Robot control records:
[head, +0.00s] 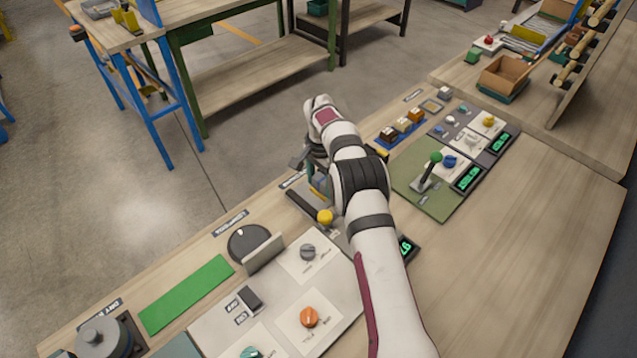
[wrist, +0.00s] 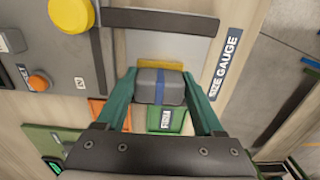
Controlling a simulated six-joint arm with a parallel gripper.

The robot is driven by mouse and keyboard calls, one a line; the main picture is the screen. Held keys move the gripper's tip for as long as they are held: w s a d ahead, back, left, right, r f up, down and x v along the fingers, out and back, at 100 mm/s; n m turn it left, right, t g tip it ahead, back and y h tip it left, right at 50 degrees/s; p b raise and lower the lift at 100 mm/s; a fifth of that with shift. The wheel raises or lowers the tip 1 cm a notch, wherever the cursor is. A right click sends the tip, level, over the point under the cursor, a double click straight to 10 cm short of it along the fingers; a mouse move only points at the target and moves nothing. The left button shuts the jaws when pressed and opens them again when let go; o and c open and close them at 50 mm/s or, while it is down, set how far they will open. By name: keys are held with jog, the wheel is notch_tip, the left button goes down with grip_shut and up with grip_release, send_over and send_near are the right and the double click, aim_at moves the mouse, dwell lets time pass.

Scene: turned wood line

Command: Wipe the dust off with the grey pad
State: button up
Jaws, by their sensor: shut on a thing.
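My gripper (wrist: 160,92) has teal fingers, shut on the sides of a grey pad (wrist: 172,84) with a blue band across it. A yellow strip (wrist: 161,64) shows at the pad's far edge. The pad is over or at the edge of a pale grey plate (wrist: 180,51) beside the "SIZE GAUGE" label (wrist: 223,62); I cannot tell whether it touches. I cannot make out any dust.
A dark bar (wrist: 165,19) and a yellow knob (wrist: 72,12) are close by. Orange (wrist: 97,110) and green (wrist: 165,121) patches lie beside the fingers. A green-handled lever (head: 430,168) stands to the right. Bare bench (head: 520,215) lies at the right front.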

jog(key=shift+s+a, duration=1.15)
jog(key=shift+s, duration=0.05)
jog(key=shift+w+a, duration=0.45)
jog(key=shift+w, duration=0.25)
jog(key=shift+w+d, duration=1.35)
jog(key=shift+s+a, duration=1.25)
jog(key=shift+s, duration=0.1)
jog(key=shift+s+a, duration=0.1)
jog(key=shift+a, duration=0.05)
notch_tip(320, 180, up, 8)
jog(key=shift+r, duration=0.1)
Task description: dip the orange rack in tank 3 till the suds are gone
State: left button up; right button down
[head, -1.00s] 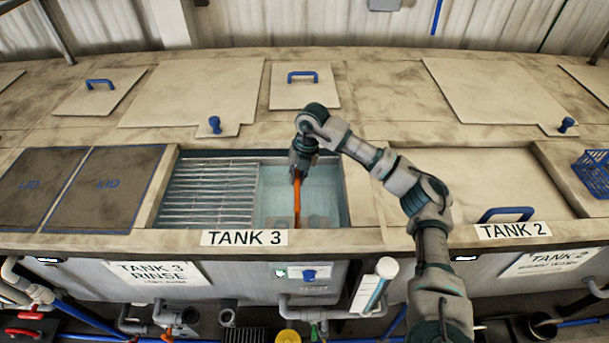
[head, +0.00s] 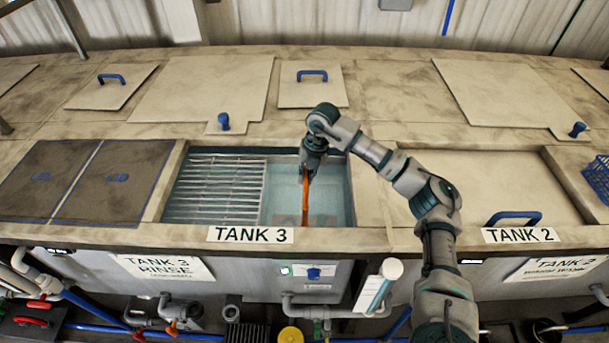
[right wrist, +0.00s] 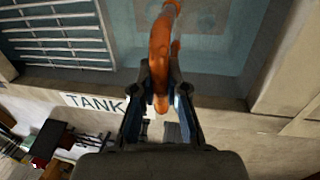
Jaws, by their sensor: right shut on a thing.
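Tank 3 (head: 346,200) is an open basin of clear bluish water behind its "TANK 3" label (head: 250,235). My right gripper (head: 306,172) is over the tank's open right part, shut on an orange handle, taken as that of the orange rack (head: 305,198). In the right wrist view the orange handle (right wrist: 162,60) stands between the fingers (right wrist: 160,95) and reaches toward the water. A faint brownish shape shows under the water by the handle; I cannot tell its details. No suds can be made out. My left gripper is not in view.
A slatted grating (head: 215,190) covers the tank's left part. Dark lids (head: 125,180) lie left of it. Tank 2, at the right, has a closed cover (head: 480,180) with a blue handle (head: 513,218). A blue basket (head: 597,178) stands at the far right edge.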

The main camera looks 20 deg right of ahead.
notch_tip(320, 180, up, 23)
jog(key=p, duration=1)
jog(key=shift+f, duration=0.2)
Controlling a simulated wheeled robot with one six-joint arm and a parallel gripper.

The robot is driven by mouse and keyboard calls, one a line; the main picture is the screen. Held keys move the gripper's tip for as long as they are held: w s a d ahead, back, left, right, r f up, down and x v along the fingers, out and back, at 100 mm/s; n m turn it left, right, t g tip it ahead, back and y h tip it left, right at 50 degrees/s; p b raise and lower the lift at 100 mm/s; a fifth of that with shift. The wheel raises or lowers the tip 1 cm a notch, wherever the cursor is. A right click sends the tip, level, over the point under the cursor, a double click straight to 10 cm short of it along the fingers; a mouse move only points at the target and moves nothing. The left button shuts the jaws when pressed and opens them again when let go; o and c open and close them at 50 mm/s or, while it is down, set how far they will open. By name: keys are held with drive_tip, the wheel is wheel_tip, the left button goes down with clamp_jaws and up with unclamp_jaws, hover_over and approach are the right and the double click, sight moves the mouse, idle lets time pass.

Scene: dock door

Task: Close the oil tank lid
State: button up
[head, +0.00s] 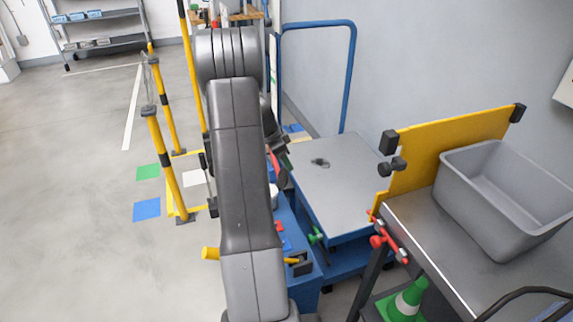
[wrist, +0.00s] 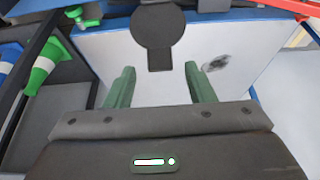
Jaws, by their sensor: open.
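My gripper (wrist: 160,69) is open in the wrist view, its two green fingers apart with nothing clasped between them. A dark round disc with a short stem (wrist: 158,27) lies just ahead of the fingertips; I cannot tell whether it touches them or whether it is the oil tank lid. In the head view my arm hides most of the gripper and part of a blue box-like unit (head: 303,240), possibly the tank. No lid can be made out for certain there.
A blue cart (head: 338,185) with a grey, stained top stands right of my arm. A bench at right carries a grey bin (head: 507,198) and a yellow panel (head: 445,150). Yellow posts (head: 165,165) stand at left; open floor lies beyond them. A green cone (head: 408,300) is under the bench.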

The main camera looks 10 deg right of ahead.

==

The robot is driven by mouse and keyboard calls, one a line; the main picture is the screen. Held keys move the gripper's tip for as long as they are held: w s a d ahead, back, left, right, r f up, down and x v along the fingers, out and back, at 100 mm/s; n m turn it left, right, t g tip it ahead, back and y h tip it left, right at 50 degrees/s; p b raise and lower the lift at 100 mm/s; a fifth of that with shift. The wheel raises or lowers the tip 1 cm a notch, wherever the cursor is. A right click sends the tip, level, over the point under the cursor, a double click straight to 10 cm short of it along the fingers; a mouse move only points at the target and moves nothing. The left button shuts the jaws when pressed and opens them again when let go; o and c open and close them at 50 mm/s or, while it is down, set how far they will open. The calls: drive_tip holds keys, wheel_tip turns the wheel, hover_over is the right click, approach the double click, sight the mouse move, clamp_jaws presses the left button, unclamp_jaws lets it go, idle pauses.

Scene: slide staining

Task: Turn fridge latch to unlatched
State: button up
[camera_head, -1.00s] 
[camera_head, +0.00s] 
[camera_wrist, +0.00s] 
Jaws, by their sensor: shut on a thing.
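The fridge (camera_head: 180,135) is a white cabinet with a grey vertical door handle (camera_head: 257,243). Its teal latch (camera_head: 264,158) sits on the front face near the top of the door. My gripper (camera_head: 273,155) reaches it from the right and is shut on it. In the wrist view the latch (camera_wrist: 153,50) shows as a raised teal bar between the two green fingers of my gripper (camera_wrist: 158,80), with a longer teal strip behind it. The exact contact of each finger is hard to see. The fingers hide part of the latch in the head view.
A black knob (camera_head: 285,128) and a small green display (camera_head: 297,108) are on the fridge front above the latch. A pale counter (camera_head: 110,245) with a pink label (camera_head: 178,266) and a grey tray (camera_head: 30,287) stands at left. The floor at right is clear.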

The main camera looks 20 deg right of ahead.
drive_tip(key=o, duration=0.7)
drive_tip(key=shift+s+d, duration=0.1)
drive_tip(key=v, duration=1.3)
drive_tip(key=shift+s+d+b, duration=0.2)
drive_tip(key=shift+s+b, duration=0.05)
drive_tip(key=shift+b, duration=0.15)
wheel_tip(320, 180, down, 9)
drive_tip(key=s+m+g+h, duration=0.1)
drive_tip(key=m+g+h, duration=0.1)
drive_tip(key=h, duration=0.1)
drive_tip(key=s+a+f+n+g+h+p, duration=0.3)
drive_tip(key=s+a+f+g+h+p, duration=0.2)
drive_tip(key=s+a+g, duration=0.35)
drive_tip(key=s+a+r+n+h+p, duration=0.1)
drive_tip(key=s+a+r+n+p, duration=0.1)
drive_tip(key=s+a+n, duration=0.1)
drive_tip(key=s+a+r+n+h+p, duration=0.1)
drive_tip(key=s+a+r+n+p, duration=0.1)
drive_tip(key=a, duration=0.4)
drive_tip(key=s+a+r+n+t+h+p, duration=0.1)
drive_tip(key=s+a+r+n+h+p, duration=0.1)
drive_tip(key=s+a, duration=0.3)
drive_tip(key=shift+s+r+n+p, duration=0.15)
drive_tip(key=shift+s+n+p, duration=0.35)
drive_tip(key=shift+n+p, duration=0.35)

* _TO DO_: Using the records above, copy every line that has the word "parallel" in it.

* _RESULT OF THE EXERCISE_:
Controlling a simulated six-joint arm with a parallel gripper.
Controlling a simulated wheeled robot with one six-joint arm and a parallel gripper.

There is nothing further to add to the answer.